What guided her opinions? She stubbornly sought the truth about Poland’s situation. She rejected the complacency that dominated the Third Republic, pointing out the weaknesses of development, the inequality in the distribution of national income, and the marginalisation of certain cities, regions and social groups. Few had such courage. At the same time, her vision of Poles, including those disadvantaged in the transformation process, was not idealised. But she fought hard, courageously and bravely for the Poland in which elites effectively build the welfare of the whole society.
In January 2013, she told the weekly ‘wSieci’ in an interview with me and Jacek Karnowski:
‘This [Tusk’s] government has indeed perfected the ability to seek equilibrium at a low level, to get people used to lower and lower standards. But the possibilities for such actions are rapidly shrinking.
There is terrible poverty and unemployment in many regions. Recently, EU statistics reminded us that we are the third poorest country in the EU from last, overtaken by Lithuania.
In September that year, in another interview, she added:
What dominates is short-term vision.
This began immediately after 1989, when industries such as electronics, engineering, optics, then fairly modern, were consciously driven into bankruptcy.
I have always pointed out that it is the real economy and not the purely financial dimension that determines a country’s position. Unfortunately, in Poland, the real economy has been dismantled. This is pushing us even further to the periphery. In this situation, the government is trying at all costs to keep us in the centre of the Union using political methods. This is quite pathetic and impossible.
The emigration of young people is the result of this very process, the decline of the real economy, production and innovation. You can see it happening everywhere - industries such as the automotive, shipbuilding and engineering sectors have collapsed. They needed modernisation, improvement of products, but they had a huge capacity for development, they were the most modern in our economy and capable of competing with the West in the future. They have been destroyed. The education system is also changing, with graduates less and less capable of innovation
— stated the professor.
These were not popular views at the time, but boldly, logically articulated, they opened the eyes of many. They shaped the thinking of many Poles, building the intellectual base for the ambitious attempt to move away from the national micromania undertaken in 2015. She strongly urged for it. Until her health allowed her to talk, she always stressed that she was rooting for the project.
She was able to see the truth through the propaganda and decorations.
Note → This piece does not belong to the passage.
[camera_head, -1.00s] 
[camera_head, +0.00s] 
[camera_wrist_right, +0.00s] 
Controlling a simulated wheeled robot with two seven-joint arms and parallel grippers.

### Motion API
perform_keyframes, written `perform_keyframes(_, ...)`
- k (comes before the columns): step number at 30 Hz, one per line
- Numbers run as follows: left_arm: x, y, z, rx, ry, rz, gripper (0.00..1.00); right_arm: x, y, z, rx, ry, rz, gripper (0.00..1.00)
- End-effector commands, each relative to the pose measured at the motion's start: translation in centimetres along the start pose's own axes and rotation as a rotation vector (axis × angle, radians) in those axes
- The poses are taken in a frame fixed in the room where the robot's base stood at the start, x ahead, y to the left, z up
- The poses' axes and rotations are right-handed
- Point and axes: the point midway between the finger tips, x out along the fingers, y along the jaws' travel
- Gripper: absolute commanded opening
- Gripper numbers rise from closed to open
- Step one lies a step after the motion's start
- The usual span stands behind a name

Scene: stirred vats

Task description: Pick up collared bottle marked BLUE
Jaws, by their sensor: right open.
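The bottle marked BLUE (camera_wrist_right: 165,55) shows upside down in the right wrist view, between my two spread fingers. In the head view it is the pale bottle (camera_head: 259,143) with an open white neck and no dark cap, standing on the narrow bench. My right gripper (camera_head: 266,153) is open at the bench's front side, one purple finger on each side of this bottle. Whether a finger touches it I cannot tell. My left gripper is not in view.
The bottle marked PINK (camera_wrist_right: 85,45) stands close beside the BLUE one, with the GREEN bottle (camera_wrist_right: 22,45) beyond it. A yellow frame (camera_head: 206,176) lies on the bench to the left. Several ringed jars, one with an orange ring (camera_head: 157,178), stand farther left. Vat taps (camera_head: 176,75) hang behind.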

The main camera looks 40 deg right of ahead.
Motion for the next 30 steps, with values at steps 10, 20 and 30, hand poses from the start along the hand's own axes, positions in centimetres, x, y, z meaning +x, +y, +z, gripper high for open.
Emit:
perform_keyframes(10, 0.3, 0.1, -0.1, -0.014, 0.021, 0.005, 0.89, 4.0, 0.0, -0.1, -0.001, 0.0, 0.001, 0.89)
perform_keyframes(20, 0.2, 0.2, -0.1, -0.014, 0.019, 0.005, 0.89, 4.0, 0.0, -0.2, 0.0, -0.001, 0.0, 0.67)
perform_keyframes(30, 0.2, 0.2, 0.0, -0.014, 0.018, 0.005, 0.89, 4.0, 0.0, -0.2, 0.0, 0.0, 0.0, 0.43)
She alone, together with the Kaczynski brothers and a handful of other intellectuals, were not seduced even for a moment by the naive story of a country which, as if by magic, thanks to Michnik and Kwasniewski, emerged from communism and built a viable democracy. She introduced and described scientifically the concept of ‘post-communism’, defining it not as simply a post-communist state but a permanent and stable, though fundamentally inefficient and unjust, separate system. She described this hybrid with curiosity but also disgust - especially with regard to the participants in the political game and its chroniclers who were blind to its pathologies.
She sought a Poland that was ambitious, intellectually alive and organisationally skilful, capable of implementing projects that overcame impossibilities and barriers. This attracted her to the camp of the Kaczynski brothers. She was, however, a capricious, harshly reviewing ally. Nevertheless, she always sided with the Polish camp in moments of real difficulty. She made a fine mark after the Smolensk tragedy when she stood by it most unequivocally. And she never really came down from this position of appreciating the breadth of PiS’s vision of Poland and the awareness that there was and will be no better.
We will remember Prof Staniszkis as a courageous person and scientist. Much of her credit goes to what has succeeded in changing Poland for the better. Her journalistic testament is a call for ambitious politics, clear rules in public life, thinking, looking for development opportunities, reaching out to smart and energetic people.
She rejected mediocrity and deadly complacency.
She will also remain in our hearts as a wonderful interlocutor, from the days of Radio Plus through the former „Newsweek” and „Uważam Rze” to „Sieci”, usually somewhere in a tiny office at the headquarters of the Polish Academy of Sciences in the Staszic Palace in Warsaw, at the institute in Polna Street or in the café for travellers at the Central Station. There, before returning home or setting off on a longer journey, she would usually make an appointment with me to authorise an interview.
She loved travelling, especially by train. Now she has set off on her last one.